AIM OF THE TASK: All records below must be retyped exactly.
━━ DATA ROWS
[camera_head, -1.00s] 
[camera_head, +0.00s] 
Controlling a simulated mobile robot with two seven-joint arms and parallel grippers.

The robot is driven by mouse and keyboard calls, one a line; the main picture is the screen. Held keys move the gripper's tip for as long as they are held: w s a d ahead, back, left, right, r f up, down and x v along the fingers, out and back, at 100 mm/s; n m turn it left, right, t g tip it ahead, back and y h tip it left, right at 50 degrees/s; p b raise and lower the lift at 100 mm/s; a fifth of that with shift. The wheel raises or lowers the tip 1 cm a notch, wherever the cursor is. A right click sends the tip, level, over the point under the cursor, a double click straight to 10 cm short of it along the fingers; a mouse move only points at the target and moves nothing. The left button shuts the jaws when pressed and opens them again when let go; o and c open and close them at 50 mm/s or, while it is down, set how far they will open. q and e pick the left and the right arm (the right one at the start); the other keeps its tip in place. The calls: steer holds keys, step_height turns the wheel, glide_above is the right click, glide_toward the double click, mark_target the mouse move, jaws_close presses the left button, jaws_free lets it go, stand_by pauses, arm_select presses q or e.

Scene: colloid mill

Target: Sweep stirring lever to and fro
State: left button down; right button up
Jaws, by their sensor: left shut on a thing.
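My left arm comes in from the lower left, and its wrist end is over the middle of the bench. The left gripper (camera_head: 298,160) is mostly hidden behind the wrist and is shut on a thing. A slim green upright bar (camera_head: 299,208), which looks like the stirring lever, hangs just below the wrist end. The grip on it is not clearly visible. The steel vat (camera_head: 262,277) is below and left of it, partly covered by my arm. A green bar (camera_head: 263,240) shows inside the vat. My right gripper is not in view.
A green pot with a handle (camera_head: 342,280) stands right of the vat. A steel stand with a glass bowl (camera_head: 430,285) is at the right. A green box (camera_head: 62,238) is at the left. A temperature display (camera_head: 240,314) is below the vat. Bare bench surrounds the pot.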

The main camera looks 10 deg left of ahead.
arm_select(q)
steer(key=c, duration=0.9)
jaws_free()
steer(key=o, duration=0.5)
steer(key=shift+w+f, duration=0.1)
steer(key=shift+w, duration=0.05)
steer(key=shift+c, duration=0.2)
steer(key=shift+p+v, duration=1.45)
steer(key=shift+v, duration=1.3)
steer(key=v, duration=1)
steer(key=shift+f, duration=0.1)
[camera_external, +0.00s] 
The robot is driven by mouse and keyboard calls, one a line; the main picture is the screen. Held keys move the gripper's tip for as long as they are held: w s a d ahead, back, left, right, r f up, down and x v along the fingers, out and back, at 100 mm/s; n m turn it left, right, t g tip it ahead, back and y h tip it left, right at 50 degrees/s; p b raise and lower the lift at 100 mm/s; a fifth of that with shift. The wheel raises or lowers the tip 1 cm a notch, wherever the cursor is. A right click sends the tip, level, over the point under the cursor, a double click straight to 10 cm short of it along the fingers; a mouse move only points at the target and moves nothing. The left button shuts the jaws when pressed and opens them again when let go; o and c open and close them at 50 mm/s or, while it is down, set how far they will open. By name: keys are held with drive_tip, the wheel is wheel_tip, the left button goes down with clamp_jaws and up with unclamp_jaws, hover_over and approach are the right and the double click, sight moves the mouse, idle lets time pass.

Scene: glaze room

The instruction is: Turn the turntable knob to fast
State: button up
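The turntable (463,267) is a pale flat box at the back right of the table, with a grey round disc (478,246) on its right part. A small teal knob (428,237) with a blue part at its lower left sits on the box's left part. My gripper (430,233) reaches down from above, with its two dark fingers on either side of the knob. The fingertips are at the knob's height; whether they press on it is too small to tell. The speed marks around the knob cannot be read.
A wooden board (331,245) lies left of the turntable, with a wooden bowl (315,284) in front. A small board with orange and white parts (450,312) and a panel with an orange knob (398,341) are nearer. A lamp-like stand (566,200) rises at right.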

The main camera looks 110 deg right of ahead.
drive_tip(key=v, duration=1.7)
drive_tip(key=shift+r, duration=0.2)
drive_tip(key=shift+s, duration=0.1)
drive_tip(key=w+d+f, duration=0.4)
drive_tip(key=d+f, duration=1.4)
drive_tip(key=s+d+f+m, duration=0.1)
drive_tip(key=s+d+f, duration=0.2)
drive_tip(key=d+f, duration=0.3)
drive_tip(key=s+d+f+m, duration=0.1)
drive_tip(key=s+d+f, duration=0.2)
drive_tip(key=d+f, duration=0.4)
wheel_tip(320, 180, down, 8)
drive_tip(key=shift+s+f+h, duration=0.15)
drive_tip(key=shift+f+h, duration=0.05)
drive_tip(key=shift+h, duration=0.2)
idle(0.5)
━━━━
OUTPUT:
[camera_head, -1.00s] 
[camera_head, +0.00s] 
Controlling a simulated mobile robot with two seven-joint arms and parallel grippers.

The robot is driven by mouse and keyboard calls, one a line; the main picture is the screen. Held keys move the gripper's tip for as long as they are held: w s a d ahead, back, left, right, r f up, down and x v along the fingers, out and back, at 100 mm/s; n m turn it left, right, t g tip it ahead, back and y h tip it left, right at 50 degrees/s; p b raise and lower the lift at 100 mm/s; a fifth of that with shift. The wheel raises or lowers the tip 1 cm a notch, wherever the cursor is. A right click sends the tip, level, over the point under the cursor, a double click straight to 10 cm short of it along the fingers; a mouse move only points at the target and moves nothing. The left button shuts the jaws when pressed and opens them again when let go; o and c open and close them at 50 mm/s or, while it is down, set how far they will open. q and e pick the left and the right arm (the right one at the start); the other keeps its tip in place. The calls: steer holds keys, step_height turns the wheel, glide_above is the right click, glide_toward the double click, mark_target the mouse move, jaws_close presses the left button, jaws_free lets it go, stand_by pauses, arm_select presses q or e.

Scene: colloid mill

Target: Sweep stirring lever to and fro
State: left button down; right button up
Jaws, by their sensor: left shut on a thing.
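My left arm comes in from the lower left, and its wrist end is over the middle of the bench. The left gripper (camera_head: 298,160) is mostly hidden behind the wrist and is shut on a thing. A slim green upright bar (camera_head: 299,208), which looks like the stirring lever, hangs just below the wrist end. The grip on it is not clearly visible. The steel vat (camera_head: 262,277) is below and left of it, partly covered by my arm. A green bar (camera_head: 263,240) shows inside the vat. My right gripper is not in view.
A green pot with a handle (camera_head: 342,280) stands right of the vat. A steel stand with a glass bowl (camera_head: 430,285) is at the right. A green box (camera_head: 62,238) is at the left. A temperature display (camera_head: 240,314) is below the vat. Bare bench surrounds the pot.

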The main camera looks 10 deg left of ahead.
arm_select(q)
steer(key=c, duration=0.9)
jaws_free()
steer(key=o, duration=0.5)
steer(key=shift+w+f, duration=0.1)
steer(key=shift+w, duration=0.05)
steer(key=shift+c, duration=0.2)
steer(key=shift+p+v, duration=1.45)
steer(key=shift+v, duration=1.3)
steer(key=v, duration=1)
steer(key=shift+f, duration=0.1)
[camera_external, +0.00s] 
The robot is driven by mouse and keyboard calls, one a line; the main picture is the screen. Held keys move the gripper's tip for as long as they are held: w s a d ahead, back, left, right, r f up, down and x v along the fingers, out and back, at 100 mm/s; n m turn it left, right, t g tip it ahead, back and y h tip it left, right at 50 degrees/s; p b raise and lower the lift at 100 mm/s; a fifth of that with shift. The wheel raises or lowers the tip 1 cm a notch, wherever the cursor is. A right click sends the tip, level, over the point under the cursor, a double click straight to 10 cm short of it along the fingers; a mouse move only points at the target and moves nothing. The left button shuts the jaws when pressed and opens them again when let go; o and c open and close them at 50 mm/s or, while it is down, set how far they will open. By name: keys are held with drive_tip, the wheel is wheel_tip, the left button goes down with clamp_jaws and up with unclamp_jaws, hover_over and approach are the right and the double click, sight moves the mouse, idle lets time pass.

Scene: glaze room

The instruction is: Turn the turntable knob to fast
State: button up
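The turntable (463,267) is a pale flat box at the back right of the table, with a grey round disc (478,246) on its right part. A small teal knob (428,237) with a blue part at its lower left sits on the box's left part. My gripper (430,233) reaches down from above, with its two dark fingers on either side of the knob. The fingertips are at the knob's height; whether they press on it is too small to tell. The speed marks around the knob cannot be read.
A wooden board (331,245) lies left of the turntable, with a wooden bowl (315,284) in front. A small board with orange and white parts (450,312) and a panel with an orange knob (398,341) are nearer. A lamp-like stand (566,200) rises at right.

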The main camera looks 110 deg right of ahead.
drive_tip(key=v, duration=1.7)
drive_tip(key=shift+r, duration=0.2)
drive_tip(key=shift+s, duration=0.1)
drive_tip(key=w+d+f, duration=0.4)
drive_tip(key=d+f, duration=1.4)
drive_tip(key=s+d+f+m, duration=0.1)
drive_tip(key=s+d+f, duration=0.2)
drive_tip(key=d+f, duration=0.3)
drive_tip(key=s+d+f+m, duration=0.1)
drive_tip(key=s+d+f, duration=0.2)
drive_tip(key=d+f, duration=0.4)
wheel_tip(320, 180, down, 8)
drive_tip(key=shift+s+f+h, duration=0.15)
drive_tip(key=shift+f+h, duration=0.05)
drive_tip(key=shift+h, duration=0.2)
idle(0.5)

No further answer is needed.